▶ **MATERIAL SUPPLIED**:
§
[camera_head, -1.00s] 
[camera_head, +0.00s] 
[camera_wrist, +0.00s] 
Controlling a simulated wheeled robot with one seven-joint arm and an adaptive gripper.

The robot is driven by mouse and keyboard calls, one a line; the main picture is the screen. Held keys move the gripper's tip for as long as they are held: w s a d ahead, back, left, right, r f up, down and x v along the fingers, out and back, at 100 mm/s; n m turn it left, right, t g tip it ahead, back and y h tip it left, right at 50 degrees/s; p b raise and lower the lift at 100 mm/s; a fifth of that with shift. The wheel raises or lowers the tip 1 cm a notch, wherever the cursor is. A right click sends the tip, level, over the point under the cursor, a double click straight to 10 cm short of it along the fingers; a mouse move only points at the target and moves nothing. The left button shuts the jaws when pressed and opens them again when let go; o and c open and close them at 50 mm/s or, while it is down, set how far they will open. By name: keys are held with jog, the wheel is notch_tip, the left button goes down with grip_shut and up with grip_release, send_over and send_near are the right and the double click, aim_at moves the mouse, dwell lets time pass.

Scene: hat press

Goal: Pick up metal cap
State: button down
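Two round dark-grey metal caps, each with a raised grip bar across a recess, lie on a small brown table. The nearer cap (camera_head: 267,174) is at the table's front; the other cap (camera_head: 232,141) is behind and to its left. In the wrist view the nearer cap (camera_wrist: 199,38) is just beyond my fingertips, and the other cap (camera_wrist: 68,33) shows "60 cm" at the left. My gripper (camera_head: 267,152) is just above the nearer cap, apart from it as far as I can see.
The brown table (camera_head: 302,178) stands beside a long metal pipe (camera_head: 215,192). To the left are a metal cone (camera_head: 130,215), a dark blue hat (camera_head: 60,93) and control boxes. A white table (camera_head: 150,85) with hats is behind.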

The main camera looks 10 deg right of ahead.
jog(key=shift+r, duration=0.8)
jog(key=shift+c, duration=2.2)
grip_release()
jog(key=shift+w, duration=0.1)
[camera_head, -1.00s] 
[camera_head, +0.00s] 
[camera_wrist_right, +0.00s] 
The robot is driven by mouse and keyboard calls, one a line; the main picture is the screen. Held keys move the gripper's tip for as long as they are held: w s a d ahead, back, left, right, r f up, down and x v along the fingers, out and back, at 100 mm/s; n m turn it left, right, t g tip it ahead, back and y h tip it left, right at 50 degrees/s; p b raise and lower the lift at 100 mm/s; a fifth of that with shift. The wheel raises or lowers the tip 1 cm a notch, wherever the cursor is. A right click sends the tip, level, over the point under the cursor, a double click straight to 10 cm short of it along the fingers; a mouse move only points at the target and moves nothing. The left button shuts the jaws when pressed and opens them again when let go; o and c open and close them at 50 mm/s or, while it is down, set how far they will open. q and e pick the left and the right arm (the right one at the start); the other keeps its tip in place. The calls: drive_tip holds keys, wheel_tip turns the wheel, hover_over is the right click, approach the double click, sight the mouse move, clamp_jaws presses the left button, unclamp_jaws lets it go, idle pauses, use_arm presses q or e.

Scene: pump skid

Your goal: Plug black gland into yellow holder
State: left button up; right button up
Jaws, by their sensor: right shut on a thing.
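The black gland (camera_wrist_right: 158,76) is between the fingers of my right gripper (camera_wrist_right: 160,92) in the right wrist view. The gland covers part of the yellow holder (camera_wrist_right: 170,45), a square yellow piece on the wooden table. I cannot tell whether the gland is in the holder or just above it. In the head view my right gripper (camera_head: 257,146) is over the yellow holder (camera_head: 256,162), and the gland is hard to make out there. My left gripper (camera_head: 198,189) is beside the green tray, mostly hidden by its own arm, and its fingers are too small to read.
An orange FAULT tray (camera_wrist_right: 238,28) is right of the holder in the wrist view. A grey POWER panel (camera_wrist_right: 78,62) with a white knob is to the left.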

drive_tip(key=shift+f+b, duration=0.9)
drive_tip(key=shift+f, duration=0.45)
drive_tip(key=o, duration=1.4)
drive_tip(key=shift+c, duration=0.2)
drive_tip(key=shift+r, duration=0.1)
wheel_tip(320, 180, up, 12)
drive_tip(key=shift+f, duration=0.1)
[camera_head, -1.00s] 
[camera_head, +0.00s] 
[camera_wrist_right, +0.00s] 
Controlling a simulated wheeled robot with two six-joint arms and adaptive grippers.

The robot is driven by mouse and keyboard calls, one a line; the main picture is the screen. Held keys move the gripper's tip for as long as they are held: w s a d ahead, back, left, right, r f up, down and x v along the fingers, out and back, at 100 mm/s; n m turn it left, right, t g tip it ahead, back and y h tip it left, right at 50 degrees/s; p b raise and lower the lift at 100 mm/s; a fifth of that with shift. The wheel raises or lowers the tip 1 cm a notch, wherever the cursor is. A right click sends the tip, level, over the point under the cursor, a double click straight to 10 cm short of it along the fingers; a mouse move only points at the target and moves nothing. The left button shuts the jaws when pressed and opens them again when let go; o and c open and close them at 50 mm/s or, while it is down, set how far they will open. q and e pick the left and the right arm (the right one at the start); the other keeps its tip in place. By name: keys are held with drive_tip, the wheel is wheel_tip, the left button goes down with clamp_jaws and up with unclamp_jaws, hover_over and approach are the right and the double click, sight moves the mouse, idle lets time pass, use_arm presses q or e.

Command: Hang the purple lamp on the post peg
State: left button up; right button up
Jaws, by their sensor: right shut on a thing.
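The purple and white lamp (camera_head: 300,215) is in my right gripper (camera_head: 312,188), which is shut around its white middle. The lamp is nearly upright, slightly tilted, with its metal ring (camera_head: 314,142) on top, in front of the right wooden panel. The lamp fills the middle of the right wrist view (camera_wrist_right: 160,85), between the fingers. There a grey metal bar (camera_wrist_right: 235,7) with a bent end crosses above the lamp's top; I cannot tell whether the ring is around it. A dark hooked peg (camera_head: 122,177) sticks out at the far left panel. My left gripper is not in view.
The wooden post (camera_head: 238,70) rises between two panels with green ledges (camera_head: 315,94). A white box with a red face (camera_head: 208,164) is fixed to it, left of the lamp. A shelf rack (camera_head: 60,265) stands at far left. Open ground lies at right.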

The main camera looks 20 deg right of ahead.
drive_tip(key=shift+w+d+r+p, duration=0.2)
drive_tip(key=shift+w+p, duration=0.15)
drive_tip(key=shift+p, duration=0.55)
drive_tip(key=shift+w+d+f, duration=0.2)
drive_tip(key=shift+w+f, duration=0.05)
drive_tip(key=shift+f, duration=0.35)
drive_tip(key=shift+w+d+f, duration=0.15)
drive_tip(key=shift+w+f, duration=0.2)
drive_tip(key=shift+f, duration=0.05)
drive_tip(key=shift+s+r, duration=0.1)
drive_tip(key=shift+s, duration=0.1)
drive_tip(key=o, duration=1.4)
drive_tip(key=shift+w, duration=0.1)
§
▶ **EXERCISE REQUIREMENTS**:
Repeat the data above, word for word.

▶ **REPLY**:
[camera_head, -1.00s] 
[camera_head, +0.00s] 
[camera_wrist, +0.00s] 
Controlling a simulated wheeled robot with one seven-joint arm and an adaptive gripper.

The robot is driven by mouse and keyboard calls, one a line; the main picture is the screen. Held keys move the gripper's tip for as long as they are held: w s a d ahead, back, left, right, r f up, down and x v along the fingers, out and back, at 100 mm/s; n m turn it left, right, t g tip it ahead, back and y h tip it left, right at 50 degrees/s; p b raise and lower the lift at 100 mm/s; a fifth of that with shift. The wheel raises or lowers the tip 1 cm a notch, wherever the cursor is. A right click sends the tip, level, over the point under the cursor, a double click straight to 10 cm short of it along the fingers; a mouse move only points at the target and moves nothing. The left button shuts the jaws when pressed and opens them again when let go; o and c open and close them at 50 mm/s or, while it is down, set how far they will open. By name: keys are held with jog, the wheel is notch_tip, the left button goes down with grip_shut and up with grip_release, send_over and send_near are the right and the double click, aim_at moves the mouse, dwell lets time pass.

Scene: hat press

Goal: Pick up metal cap
State: button down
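Two round dark-grey metal caps, each with a raised grip bar across a recess, lie on a small brown table. The nearer cap (camera_head: 267,174) is at the table's front; the other cap (camera_head: 232,141) is behind and to its left. In the wrist view the nearer cap (camera_wrist: 199,38) is just beyond my fingertips, and the other cap (camera_wrist: 68,33) shows "60 cm" at the left. My gripper (camera_head: 267,152) is just above the nearer cap, apart from it as far as I can see.
The brown table (camera_head: 302,178) stands beside a long metal pipe (camera_head: 215,192). To the left are a metal cone (camera_head: 130,215), a dark blue hat (camera_head: 60,93) and control boxes. A white table (camera_head: 150,85) with hats is behind.

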The main camera looks 10 deg right of ahead.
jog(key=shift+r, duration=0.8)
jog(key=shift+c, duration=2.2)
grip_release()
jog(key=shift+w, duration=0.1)
[camera_head, -1.00s] 
[camera_head, +0.00s] 
[camera_wrist_right, +0.00s] 
The robot is driven by mouse and keyboard calls, one a line; the main picture is the screen. Held keys move the gripper's tip for as long as they are held: w s a d ahead, back, left, right, r f up, down and x v along the fingers, out and back, at 100 mm/s; n m turn it left, right, t g tip it ahead, back and y h tip it left, right at 50 degrees/s; p b raise and lower the lift at 100 mm/s; a fifth of that with shift. The wheel raises or lowers the tip 1 cm a notch, wherever the cursor is. A right click sends the tip, level, over the point under the cursor, a double click straight to 10 cm short of it along the fingers; a mouse move only points at the target and moves nothing. The left button shuts the jaws when pressed and opens them again when let go; o and c open and close them at 50 mm/s or, while it is down, set how far they will open. q and e pick the left and the right arm (the right one at the start); the other keeps its tip in place. The calls: drive_tip holds keys, wheel_tip turns the wheel, hover_over is the right click, approach the double click, sight the mouse move, clamp_jaws presses the left button, unclamp_jaws lets it go, idle pauses, use_arm presses q or e.

Scene: pump skid

Your goal: Plug black gland into yellow holder
State: left button up; right button up
Jaws, by their sensor: right shut on a thing.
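The black gland (camera_wrist_right: 158,76) is between the fingers of my right gripper (camera_wrist_right: 160,92) in the right wrist view. The gland covers part of the yellow holder (camera_wrist_right: 170,45), a square yellow piece on the wooden table. I cannot tell whether the gland is in the holder or just above it. In the head view my right gripper (camera_head: 257,146) is over the yellow holder (camera_head: 256,162), and the gland is hard to make out there. My left gripper (camera_head: 198,189) is beside the green tray, mostly hidden by its own arm, and its fingers are too small to read.
An orange FAULT tray (camera_wrist_right: 238,28) is right of the holder in the wrist view. A grey POWER panel (camera_wrist_right: 78,62) with a white knob is to the left.

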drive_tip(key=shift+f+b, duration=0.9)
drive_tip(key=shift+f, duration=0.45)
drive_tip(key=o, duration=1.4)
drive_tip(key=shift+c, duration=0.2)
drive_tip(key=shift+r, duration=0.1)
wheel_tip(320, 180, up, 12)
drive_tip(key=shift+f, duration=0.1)
[camera_head, -1.00s] 
[camera_head, +0.00s] 
[camera_wrist_right, +0.00s] 
Controlling a simulated wheeled robot with two six-joint arms and adaptive grippers.

The robot is driven by mouse and keyboard calls, one a line; the main picture is the screen. Held keys move the gripper's tip for as long as they are held: w s a d ahead, back, left, right, r f up, down and x v along the fingers, out and back, at 100 mm/s; n m turn it left, right, t g tip it ahead, back and y h tip it left, right at 50 degrees/s; p b raise and lower the lift at 100 mm/s; a fifth of that with shift. The wheel raises or lowers the tip 1 cm a notch, wherever the cursor is. A right click sends the tip, level, over the point under the cursor, a double click straight to 10 cm short of it along the fingers; a mouse move only points at the target and moves nothing. The left button shuts the jaws when pressed and opens them again when let go; o and c open and close them at 50 mm/s or, while it is down, set how far they will open. q and e pick the left and the right arm (the right one at the start); the other keeps its tip in place. By name: keys are held with drive_tip, the wheel is wheel_tip, the left button goes down with clamp_jaws and up with unclamp_jaws, hover_over and approach are the right and the double click, sight moves the mouse, idle lets time pass, use_arm presses q or e.

Command: Hang the purple lamp on the post peg
State: left button up; right button up
Jaws, by their sensor: right shut on a thing.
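The purple and white lamp (camera_head: 300,215) is in my right gripper (camera_head: 312,188), which is shut around its white middle. The lamp is nearly upright, slightly tilted, with its metal ring (camera_head: 314,142) on top, in front of the right wooden panel. The lamp fills the middle of the right wrist view (camera_wrist_right: 160,85), between the fingers. There a grey metal bar (camera_wrist_right: 235,7) with a bent end crosses above the lamp's top; I cannot tell whether the ring is around it. A dark hooked peg (camera_head: 122,177) sticks out at the far left panel. My left gripper is not in view.
The wooden post (camera_head: 238,70) rises between two panels with green ledges (camera_head: 315,94). A white box with a red face (camera_head: 208,164) is fixed to it, left of the lamp. A shelf rack (camera_head: 60,265) stands at far left. Open ground lies at right.

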The main camera looks 20 deg right of ahead.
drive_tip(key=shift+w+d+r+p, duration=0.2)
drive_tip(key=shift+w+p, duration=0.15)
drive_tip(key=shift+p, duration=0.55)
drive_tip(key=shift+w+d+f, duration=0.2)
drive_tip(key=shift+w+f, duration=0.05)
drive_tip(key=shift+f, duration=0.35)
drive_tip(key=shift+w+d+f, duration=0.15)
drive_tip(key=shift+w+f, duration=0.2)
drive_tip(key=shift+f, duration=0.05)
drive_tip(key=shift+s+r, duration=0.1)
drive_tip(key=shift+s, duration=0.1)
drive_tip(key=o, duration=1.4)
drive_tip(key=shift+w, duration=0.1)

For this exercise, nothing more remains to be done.